Pompeo, il punto più alto toccato da Pazienza, forse il suo capolavoro, è un’opera struggente, liberatoria e catartica, il diario non più collettivo ma intimo, è la narrazione “frame by frame” della discesa agli inferi, un componimento sulla tossicodipendenza e sull’eroina (l’altra faccia del cancro, dopo la lotta armata, che aveva roso e dilaniato tanti di quella generazione), sull’orrore e gli incubi da essa generati, e sul flirtare con la morte. Qui, con lucidità e impudica sincerità, abbandonando la consueta ironia, mette a nudo il suo animo, racconta della noia di una società opprimente e della volontà di non farsi fagocitare negli ingranaggi di una quotidianità omologata e senza fantasia, illustra e tratteggia, in maniera scarnificata e senza mediazioni o filtri, su fogli di quaderni a quadretti, il peso del vivere, la negazione di ogni speranza in un futuro prossimo o remoto.
Nello stesso tempo, partecipa a quello che sarà l’ultimo progetto, a cui si dà, come sempre, anima e corpo: “Frizzer”, diretta filiazione di Frigidaire, che già nel sottotitolo della testata “Tutto ciò che il buon senso sconsiglia in una rivista formato famiglia” dà il senso del percorso culturale - editoriale intrapreso.

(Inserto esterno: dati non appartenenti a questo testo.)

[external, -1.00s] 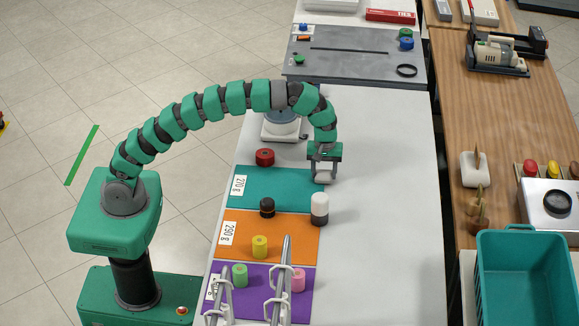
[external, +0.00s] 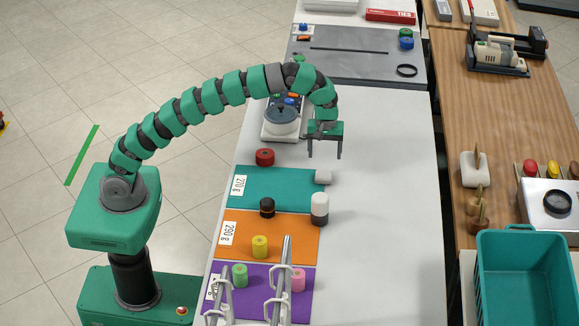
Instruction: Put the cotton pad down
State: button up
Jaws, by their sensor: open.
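A small white cylinder (external: 323,177), which appears to be the cotton pad, lies at the right end of the teal mat (external: 275,187). It overlaps or touches the mat's edge; I cannot tell exactly. My gripper (external: 325,156) is open and empty, with its two fingers pointing down. It is above and slightly behind the white cylinder, apart from it.
A scale (external: 283,121) stands left of my gripper. A red spool (external: 265,157), a black spool (external: 267,207) and a white-and-black bottle (external: 320,209) stand nearby. An orange mat (external: 285,240) and a metal rack (external: 283,285) are in front. The table's right side is clear.

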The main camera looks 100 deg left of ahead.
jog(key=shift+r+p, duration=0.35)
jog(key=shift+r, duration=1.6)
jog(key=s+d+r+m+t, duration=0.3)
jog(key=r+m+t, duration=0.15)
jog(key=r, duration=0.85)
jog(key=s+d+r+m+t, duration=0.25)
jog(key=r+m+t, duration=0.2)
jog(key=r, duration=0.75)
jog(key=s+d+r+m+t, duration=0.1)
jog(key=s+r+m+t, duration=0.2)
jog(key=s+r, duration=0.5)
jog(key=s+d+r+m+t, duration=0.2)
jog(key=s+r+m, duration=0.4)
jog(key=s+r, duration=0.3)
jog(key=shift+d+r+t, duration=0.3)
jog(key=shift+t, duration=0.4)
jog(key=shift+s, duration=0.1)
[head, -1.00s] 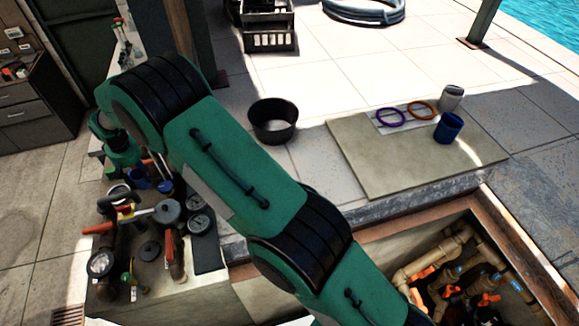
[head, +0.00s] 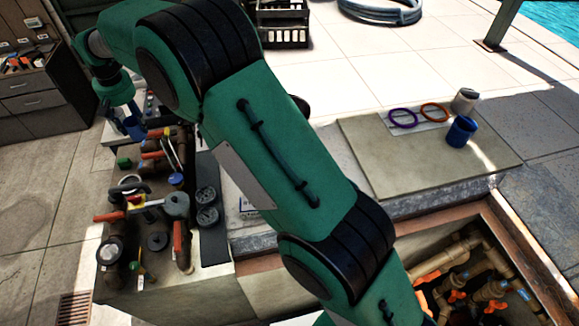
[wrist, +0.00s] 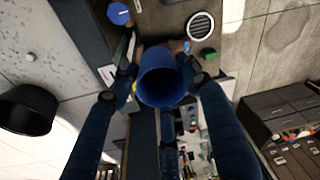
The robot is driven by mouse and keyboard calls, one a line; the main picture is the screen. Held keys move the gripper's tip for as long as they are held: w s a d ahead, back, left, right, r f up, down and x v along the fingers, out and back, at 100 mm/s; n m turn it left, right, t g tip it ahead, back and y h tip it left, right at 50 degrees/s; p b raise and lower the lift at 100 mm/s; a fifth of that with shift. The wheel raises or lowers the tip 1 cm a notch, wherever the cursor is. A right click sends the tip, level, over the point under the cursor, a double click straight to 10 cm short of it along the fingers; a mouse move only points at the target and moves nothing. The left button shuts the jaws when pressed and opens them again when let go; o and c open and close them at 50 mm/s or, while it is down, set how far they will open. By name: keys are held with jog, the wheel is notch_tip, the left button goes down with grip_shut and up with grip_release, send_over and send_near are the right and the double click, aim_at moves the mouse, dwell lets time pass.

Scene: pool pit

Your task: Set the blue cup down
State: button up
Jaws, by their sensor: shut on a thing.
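My gripper (head: 123,108) is at the upper left of the head view, over the far part of the pipe-fitting bench. It is shut on a blue cup (head: 134,128), held clear above the fittings. A second blue cup (head: 461,132) stands on the pale slab (head: 390,165) at the right, far from my gripper.
The bench (head: 150,285) carries gauges, red-handled valves and pipes. The slab also holds a purple ring (head: 403,118), an orange ring (head: 434,112) and a grey canister (head: 465,100). An open pit with pipes (head: 480,275) lies in front.

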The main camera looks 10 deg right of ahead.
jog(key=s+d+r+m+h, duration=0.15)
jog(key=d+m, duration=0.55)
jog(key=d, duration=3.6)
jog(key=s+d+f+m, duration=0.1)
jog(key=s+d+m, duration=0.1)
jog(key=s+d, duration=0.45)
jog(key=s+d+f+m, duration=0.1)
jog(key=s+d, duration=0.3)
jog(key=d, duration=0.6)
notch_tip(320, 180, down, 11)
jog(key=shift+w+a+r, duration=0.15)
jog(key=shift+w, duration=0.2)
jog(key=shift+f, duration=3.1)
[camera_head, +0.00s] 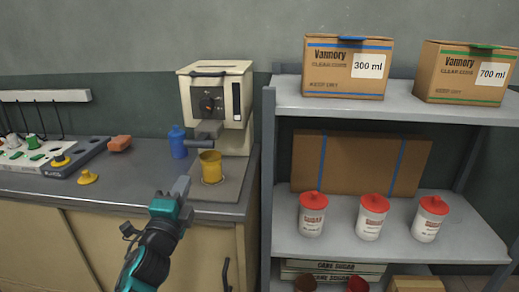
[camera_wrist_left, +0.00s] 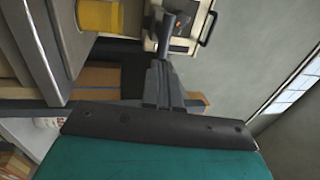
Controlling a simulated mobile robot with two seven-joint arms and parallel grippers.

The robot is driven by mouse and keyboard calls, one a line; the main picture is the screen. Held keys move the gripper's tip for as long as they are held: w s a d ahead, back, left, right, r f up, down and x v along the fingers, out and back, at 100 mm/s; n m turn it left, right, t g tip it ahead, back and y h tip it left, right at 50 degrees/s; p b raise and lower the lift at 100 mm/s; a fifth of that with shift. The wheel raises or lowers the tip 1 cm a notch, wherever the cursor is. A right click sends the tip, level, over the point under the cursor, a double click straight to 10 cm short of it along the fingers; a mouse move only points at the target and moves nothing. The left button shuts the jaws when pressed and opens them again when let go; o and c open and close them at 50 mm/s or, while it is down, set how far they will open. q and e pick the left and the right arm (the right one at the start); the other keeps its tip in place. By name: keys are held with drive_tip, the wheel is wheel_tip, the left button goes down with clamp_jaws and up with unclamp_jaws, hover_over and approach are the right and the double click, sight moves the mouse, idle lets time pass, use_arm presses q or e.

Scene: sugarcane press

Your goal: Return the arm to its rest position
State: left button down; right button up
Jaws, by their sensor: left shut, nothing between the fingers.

Artista eclettico e poliedrico, che fonde i diversi linguaggi della pittura, della fotografia, del cinema, della poesia, della musica e della scultura, in un proprio cosmo avanguardista, dopo le continue citazioni, evocazioni e allusioni, a Tristan Tzara, a Majakovskij, a Basquiat, ad Haring e a quell’universo innovatore e rivoluzionario, riporta, sul frontespizio di una delle sue ultime storie, i versi di Sandro Penna “forse perché la giovinezza è solo questo perenne amare i sensi e non pentirsi”, a preveggente suggello ed epitaffio di un’esistenza, vissuta in bilico tra la luce e il buio, tra inquietudini e passioni, sempre tesa alla ricerca di una vita “altra”. Il 16 giugno del 1988 a Montepulciano, un’overdose segna, a soli 32 anni, la fine in-volontaria del suo percorso umano e artistico, “logica e coerente” uscita di scena di uno degli interpreti più sensibili e geniali di quel male di vivere che ha consumato un’intera generazione.